Public Diplomacy and U.S. Foreign Policy

The great struggles of the twentieth century between liberty and totalitarianism ended with a decisive victory for the forces of freedom—and a single sustainable model for national success: freedom, democracy, and free enterprise.
National Security Strategy, 20021
Our strategy must be comprehensive, because the challenge we face is greater and more complex than the threat. The victory of freedom in the Cold War was won only when the West remembered that values and security cannot be separated. The values of freedom and democracy—as much, if not more, than economic power and military might—won the Cold War. And those same values will lead us to victory in the war on terror.
Condoleezza Rice2

On October 14, 2001, President George W. Bush complained at a prime-time press conference, "I'm amazed that there is such misunderstanding of what our country is about that people would hate us. I, like most Americans, I just can't believe it, because I know how good we are."3 The president's plaintive remark, made only a month after a global outpouring of sympathy for the United States but only a week since American bombs had started falling upon Afghanistan, captured a tension between values and security that is at the heart of the U.S. pursuit of the "war on terror." Strategic goals of "national security" might be achieved with military force, but would the goal of spreading "freedom, democracy, and free enterprise" be assured or jeopardized by the pursuit of military projects?4 This remains a crucial question for the United States as it seeks to extend the "unipolar moment" of global hegemony in which it has unprecedented power. It is also the defining question in the regeneration of public diplomacy as a strategic tool of U.S. national security.
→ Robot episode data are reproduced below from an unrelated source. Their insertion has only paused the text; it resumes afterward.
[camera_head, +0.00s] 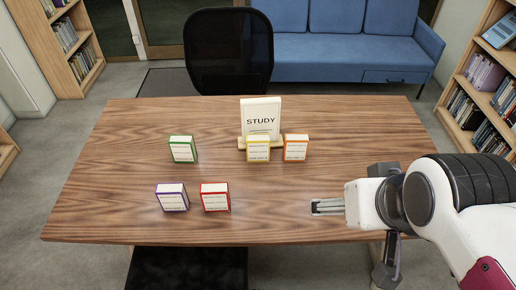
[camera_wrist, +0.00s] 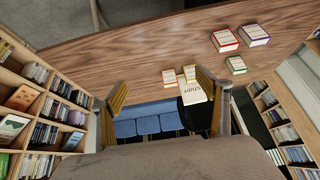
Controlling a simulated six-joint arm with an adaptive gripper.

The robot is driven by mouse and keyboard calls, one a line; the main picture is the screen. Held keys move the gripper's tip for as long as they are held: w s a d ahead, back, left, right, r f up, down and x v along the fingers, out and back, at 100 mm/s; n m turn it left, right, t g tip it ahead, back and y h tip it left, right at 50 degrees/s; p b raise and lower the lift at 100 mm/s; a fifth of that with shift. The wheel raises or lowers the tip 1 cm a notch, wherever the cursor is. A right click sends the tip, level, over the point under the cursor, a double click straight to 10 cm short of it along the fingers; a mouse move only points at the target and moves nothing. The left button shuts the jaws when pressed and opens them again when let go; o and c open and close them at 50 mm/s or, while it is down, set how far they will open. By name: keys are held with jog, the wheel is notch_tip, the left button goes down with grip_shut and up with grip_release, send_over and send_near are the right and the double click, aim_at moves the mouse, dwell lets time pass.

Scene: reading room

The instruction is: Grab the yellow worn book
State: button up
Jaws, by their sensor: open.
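The yellow book (camera_head: 258,148) stands on the table in the head view, a small block with a pale printed face and yellow edges. It stands in front of the white STUDY sign (camera_head: 261,118), close beside the orange book (camera_head: 296,148). My gripper (camera_head: 316,207) is at the right front of the table, apart from the books and empty. In the wrist view its two fingers (camera_wrist: 162,103) are spread wide and open.
A green book (camera_head: 182,149) stands at left, with a purple book (camera_head: 172,197) and a red book (camera_head: 215,197) nearer the front. The wooden table (camera_head: 330,180) is bare between the yellow book and my gripper. A black chair (camera_head: 228,50) and blue sofa (camera_head: 340,55) are behind.

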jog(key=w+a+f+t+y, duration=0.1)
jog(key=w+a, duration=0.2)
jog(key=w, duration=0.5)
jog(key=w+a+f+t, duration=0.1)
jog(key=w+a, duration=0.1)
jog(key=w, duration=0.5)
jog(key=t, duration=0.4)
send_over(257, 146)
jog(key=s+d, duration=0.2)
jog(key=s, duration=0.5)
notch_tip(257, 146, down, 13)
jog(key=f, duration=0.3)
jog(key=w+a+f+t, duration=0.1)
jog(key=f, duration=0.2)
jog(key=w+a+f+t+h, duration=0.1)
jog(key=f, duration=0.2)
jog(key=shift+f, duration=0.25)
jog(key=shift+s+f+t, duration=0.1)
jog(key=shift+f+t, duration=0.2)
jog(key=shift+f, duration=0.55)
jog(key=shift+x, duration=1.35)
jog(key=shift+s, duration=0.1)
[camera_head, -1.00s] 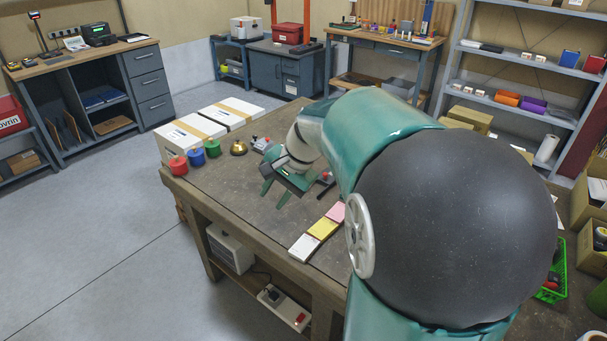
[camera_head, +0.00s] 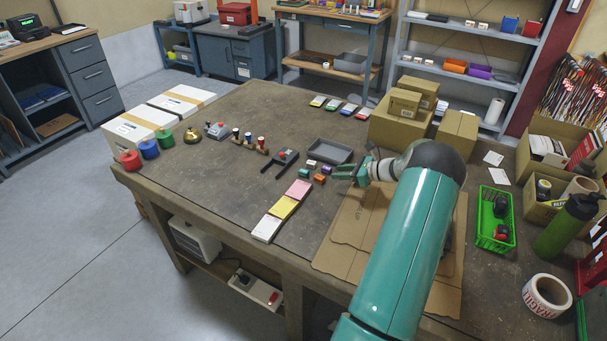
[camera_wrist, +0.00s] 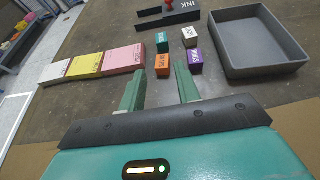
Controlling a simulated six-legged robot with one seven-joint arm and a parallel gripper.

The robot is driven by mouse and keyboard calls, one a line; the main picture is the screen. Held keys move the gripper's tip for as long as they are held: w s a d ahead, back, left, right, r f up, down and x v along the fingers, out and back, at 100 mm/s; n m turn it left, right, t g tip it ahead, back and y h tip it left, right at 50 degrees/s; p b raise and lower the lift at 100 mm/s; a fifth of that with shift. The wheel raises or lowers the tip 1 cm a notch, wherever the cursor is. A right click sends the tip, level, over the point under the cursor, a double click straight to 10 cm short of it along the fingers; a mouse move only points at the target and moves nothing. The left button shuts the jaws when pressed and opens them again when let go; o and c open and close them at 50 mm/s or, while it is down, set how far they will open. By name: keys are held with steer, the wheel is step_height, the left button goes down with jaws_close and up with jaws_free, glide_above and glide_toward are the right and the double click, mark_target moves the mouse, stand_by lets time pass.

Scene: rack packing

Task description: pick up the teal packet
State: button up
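The teal packet (camera_wrist: 162,42) is a small box standing on the table in the wrist view. It is at the far left of a small cluster with a white packet (camera_wrist: 189,37), an orange packet (camera_wrist: 162,65) and a purple packet (camera_wrist: 195,61). In the head view the teal packet (camera_head: 305,174) is small, at the cluster's left. My gripper (camera_wrist: 158,70) is open and empty, its fingers pointing toward the cluster. The orange packet appears between its fingertips and the teal packet; contact cannot be told. In the head view my gripper (camera_head: 338,175) is right of the cluster.
A grey tray (camera_wrist: 261,72) stands right of the packets in the wrist view. White, yellow (camera_wrist: 86,64) and pink pads lie left. A dark holder marked INK (camera_wrist: 168,14) is beyond. Cardboard boxes (camera_head: 397,125) and a green basket (camera_head: 496,240) stand on the table's right.

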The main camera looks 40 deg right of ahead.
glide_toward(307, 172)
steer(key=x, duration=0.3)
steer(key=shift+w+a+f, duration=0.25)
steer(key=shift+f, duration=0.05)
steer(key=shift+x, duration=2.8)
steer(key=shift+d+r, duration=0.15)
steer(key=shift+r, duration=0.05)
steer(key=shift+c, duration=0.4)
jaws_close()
The terrorist attacks of September 11, 2001, ignited media discussions about the merits and failings of American public diplomacy and hastened a political review of its role in the planning and execution of foreign policy. U.S. Congressman Henry Hyde, chair of the House International Relations Committee, underlined this role in introducing the Freedom Promotion Act of 2002: [End Page 309] "Public diplomacy—which consists of systematic efforts to communicate not with foreign governments but with the people themselves—has a central role to play in the task of making the world safer for the just interests of the United States, its citizens, and its allies."5 In the last few years, U.S. public diplomacy has undergone intensive reorganization and retooling as it takes on a more prominent propaganda role in the efforts to win the "hearts and minds" of foreign publics.
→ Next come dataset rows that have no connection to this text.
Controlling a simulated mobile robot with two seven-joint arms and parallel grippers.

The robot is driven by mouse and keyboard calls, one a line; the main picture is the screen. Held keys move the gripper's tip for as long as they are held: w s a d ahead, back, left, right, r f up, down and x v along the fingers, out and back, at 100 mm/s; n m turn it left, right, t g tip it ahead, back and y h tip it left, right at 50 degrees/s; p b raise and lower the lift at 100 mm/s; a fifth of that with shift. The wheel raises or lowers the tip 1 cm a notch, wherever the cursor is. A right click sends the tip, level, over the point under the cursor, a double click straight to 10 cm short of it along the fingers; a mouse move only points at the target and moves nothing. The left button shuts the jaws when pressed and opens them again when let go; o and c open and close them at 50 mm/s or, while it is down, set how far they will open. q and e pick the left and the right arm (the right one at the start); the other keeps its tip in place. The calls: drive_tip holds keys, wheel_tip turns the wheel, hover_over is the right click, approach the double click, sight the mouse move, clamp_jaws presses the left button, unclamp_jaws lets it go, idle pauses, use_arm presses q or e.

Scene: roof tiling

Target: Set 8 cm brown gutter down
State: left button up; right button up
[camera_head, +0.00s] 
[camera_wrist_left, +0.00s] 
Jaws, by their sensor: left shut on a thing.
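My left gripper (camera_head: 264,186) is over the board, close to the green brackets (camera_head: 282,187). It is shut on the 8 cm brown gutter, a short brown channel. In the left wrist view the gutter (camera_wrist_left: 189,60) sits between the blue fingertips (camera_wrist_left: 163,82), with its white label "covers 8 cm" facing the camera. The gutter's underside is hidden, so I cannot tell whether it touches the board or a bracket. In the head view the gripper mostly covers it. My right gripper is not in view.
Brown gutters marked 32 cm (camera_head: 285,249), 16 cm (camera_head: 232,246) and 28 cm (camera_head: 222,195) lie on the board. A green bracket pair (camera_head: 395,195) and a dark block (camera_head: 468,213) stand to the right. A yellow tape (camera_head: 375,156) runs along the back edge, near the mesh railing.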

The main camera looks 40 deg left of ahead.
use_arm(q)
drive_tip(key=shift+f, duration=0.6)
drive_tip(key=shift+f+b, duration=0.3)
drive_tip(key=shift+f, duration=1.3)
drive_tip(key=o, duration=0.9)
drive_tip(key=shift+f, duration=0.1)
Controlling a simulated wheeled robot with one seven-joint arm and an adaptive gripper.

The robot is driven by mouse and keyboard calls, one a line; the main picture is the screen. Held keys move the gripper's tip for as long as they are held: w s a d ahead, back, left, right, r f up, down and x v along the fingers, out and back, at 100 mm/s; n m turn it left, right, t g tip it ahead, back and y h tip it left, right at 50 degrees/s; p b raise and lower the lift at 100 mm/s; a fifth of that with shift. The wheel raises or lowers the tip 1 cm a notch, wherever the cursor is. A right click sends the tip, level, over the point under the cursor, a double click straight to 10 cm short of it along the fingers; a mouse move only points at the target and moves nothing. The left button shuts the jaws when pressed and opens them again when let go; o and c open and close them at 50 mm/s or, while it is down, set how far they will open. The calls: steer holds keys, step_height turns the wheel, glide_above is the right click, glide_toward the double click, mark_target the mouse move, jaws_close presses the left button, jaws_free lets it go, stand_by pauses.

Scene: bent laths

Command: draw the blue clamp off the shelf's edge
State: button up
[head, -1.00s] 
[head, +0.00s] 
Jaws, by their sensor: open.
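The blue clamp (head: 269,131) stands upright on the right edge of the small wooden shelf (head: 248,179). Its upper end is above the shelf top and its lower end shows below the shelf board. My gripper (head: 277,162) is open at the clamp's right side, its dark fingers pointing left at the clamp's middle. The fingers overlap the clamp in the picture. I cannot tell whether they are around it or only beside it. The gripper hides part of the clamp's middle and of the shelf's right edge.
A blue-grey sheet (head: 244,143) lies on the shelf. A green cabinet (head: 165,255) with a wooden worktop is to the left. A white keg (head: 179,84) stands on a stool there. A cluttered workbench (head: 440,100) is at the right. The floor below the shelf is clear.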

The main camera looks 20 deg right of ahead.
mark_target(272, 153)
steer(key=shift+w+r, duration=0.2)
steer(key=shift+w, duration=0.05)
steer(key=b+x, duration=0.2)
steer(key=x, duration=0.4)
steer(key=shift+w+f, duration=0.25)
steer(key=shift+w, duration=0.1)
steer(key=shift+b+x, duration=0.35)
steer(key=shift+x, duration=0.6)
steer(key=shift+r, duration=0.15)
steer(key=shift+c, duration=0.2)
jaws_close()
This is not a new role, for the emergent ideas and activities of public diplomacy as the "soft power" wing of American foreign policy have notable historical prefigurations in U.S. international relations. In this essay we situate the history of the cold war paradigm of U.S. public diplomacy within the broader framework of "political warfare" that combines overt and covert forms of information management.6 However, there are distinctive features to the "new public diplomacy" within both domestic and international contexts of the contemporary American imperium. It operates in a conflicted space of power and value that is a crucial theater of strategic operations for the renewal of American hegemony within a transformed global order. We consider the relation of this new diplomacy to the broader pursuit of political warfare by the state in its efforts to transform material preponderance (in terms of financial, military, and information capital) into effective political outcomes across the globe. In a post-9/11 context, we argue, public diplomacy functions not simply as a tool of national security, but also as a component of U.S. efforts to manage the emerging formation of a neoliberal empire.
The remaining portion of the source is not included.